_THE REQUEST_
Repeat the whole listing exactly.

_GIVEN DATA_
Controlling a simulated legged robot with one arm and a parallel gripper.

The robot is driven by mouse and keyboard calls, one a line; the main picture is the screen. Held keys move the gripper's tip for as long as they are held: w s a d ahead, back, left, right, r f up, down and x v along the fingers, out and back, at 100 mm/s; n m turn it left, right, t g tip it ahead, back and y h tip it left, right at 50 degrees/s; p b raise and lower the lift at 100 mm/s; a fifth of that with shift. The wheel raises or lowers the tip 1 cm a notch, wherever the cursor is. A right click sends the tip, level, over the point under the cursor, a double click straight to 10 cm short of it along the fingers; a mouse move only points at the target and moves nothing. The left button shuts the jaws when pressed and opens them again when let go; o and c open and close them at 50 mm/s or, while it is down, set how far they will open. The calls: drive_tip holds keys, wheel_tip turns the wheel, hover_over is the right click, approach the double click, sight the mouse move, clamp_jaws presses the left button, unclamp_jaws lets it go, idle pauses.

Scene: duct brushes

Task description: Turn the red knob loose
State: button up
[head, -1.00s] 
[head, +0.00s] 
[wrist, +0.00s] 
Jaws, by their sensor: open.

_RESULT BELOW_
Controlling a simulated legged robot with one arm and a parallel gripper.

The robot is driven by mouse and keyboard calls, one a line; the main picture is the screen. Held keys move the gripper's tip for as long as they are held: w s a d ahead, back, left, right, r f up, down and x v along the fingers, out and back, at 100 mm/s; n m turn it left, right, t g tip it ahead, back and y h tip it left, right at 50 degrees/s; p b raise and lower the lift at 100 mm/s; a fifth of that with shift. The wheel raises or lowers the tip 1 cm a notch, wherever the cursor is. A right click sends the tip, level, over the point under the cursor, a double click straight to 10 cm short of it along the fingers; a mouse move only points at the target and moves nothing. The left button shuts the jaws when pressed and opens them again when let go; o and c open and close them at 50 mm/s or, while it is down, set how far they will open. The calls: drive_tip holds keys, wheel_tip turns the wheel, hover_over is the right click, approach the double click, sight the mouse move, clamp_jaws presses the left button, unclamp_jaws lets it go, idle pauses.

Scene: duct brushes

Task description: Turn the red knob loose
State: button up
[head, -1.00s] 
[head, +0.00s] 
[wrist, +0.00s] 
Jaws, by their sensor: open.

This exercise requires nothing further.